London is a special case. Low affordability, economic slowdown and uncertainty about the UK’s relationship with the EU kept housing demand in check in the last four quarters, but the city is still in bubble risk territory.

In Asia, Hong Kong seems to be the most troubled city in terms of real estate overvaluation, although the market is still inflating, which has to do with the fact that there is not a lot of room left to develop on the island. However, demand is outstripping incomes, which has created affordability issues.

Middle East

In the Middle East, three key markets appeared to have lost steam. In Qatar, the property market is now in trouble as a result of a sharp economic slowdown and the ongoing diplomatic crisis in the region. Average home prices dropped 6.25 per cent during from January to June 2017, its fourth consecutive quarter of declines. Though, property prices increased slightly by 1.1 per cent in the third quarter of 2017 year-on-year.

The real estate market in Egypt remains weak, with the nationwide real estate index having fallen by 5.32 per cent year-on-year in the first half of the year.

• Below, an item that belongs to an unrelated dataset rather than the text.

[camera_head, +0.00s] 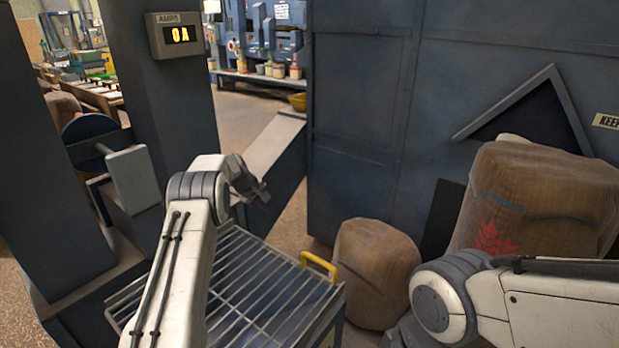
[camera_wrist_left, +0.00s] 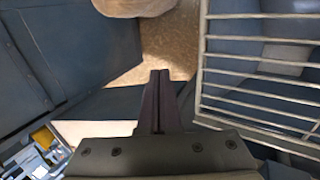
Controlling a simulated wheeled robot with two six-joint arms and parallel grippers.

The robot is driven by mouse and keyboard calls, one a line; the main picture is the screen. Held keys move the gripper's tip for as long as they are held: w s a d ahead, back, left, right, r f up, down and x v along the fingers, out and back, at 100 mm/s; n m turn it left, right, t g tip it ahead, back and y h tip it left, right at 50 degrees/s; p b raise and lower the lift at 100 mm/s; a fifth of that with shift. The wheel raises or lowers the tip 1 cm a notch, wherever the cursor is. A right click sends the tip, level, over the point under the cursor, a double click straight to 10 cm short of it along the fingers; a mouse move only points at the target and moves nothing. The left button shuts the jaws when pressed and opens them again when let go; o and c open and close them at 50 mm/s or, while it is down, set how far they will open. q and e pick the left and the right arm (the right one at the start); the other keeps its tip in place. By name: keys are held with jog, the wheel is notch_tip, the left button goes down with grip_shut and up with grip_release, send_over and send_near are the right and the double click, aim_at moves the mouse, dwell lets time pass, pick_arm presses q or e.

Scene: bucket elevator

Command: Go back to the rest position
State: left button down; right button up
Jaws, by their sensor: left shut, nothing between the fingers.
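My left gripper (camera_head: 262,194) is in front of the blue steel housing, above the far edge of the barred grate. In the left wrist view its fingers (camera_wrist_left: 160,76) are together, with nothing between them. The grate (camera_wrist_left: 262,81) lies to the right of the fingers in that view, apart from them. My right arm comes in from the right of the head view, low down; its gripper is out of the picture.
The grate (camera_head: 262,290) has a yellow handle (camera_head: 319,266). Stuffed sacks (camera_head: 374,272) stand to its right, a larger one (camera_head: 545,200) further right. A display (camera_head: 175,34) reading 0A hangs on a blue column. A sloped chute (camera_head: 268,150) lies behind the gripper.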

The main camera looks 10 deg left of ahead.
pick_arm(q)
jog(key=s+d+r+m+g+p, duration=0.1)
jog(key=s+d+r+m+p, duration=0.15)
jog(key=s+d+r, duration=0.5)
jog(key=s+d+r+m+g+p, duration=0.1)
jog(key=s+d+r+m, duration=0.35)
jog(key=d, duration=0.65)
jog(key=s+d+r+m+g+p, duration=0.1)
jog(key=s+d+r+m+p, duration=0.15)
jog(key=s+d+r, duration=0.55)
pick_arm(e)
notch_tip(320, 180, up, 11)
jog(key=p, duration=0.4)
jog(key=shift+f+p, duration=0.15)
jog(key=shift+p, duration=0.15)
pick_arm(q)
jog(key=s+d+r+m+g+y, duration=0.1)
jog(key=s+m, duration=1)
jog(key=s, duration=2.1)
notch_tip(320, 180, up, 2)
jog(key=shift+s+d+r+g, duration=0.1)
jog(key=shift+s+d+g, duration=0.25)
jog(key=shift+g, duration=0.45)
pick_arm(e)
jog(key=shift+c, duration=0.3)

Dubai’s residential property prices fell a soft 2.51 per cent in the first six months. However, demand seems to rise strongly again, signalling improving property market conditions. During the first half, the value of real estate transactions rose by 16.8 per cent year-on-year to $35.9 billion (Dh131.84 billion), and the number of transactions increased by 26 per cent, data from the Dubai Land Department shows.